Любил Пушкин бывать дома и в архалуке – коротком халате кавказского типа. Вспоминая счастливые часы, когда поэт гостил в их московском доме, Вера Нащокина пишет о задушевных беседах втроём, «сидя вечером у меня в комнате на турецком диване, поджавши под себя ноги». И продолжает: «Я помещалась обыкновенно посредине, а по обеим сторонам мой муж и Пушкин в своём красном архалуке с зелёными клеточками».
После смерти поэта его стёганый архалук, вместе с другими памятными вещами, Наталия Николаевна подарила Нащокину. Упоминая о подаренном вдовой поэта памятном «красном с зелёными клеточками архалуке», мемуаристка с горечью признаётся: «Куда он девался – не знаю».
По счастью, облачившись в тот самый пушкинский архалук, Павел Воинович позировал шведскому художнику Карлу Мазеру, писавшему с него (и по его же заказу!) портрет поэта. Всё же Нащокин, хоть и горько сожалел, что растерял дорогие реликвии, сохранил большее – память великого друга.
Для Пушкина в годы юности халат становится неким символом поэтической вольницы, отдохновения от светской суеты. И расставанье с ним подобно прощанью с музами!
Покину кельи кров приятный,
Татарский сброшу свой халат,
Простите, девственные музы!
Прости, приют младых отрад!

И в другом посвящении приятелю:
Над озером, в спокойной хате,
Или в траве густых лугов,
Или холма на злачном скате,
В бухарской шапке и халате
Я буду петь моих богов.

В деревне Пушкин следовал в нарядах не чопорному Лондону, а своему желанию да фантазии. Спасибо тайному агенту Бошняку, призванному следить за опальным стихотворцем и оставившему поистине бесценные сведения!
Тайный агент распустил слух, что он – якобы «путешествующий ботаник», и сумел выведать от хозяина Новоржевской гостиницы:
«1-ое. Что на ярмонке Святогорского Успенского монастыря Пушкин был в рубашке, подпоясан розовою лентою, соломенной широкополой шляпе и с железною тростью в руке.
2-ое.
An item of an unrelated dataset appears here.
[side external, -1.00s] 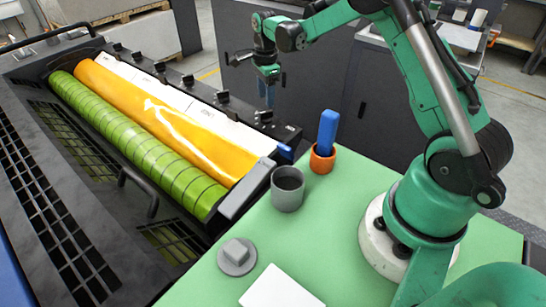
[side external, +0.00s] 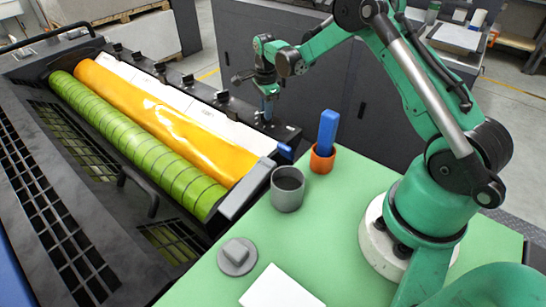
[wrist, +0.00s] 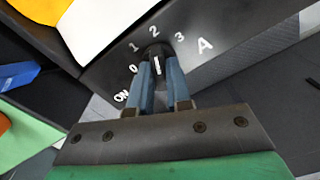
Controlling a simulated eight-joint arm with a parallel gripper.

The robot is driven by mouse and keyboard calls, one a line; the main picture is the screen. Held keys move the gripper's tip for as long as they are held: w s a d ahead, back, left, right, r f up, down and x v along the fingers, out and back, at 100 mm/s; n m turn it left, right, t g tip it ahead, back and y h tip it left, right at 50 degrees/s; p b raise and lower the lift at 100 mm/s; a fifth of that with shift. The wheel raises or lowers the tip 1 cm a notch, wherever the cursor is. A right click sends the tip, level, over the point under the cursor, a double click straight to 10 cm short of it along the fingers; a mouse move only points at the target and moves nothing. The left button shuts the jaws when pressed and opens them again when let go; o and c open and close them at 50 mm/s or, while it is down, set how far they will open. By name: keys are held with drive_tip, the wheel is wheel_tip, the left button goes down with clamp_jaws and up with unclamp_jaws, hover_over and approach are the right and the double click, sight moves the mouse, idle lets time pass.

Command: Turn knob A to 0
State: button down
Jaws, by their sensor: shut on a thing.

Что, во всяком случае, он скромен и осторожен, о правительстве не говорит, и вообще никаких слухов об нём по народу не ходит.
3-ие. Что отнюдь не слышно, чтобы он сочинял или пел какие-либо возмутительные песни, а ещё менее – возбуждал крестьян».
Ай да «ботаник», даже про соломенную шляпу не забыл!
В «демократическом халате», по речению Пушкина, или, как видится ныне, – в романтическом, запечатлён облик поэта «чудотворной кистью» Тропинина. На века.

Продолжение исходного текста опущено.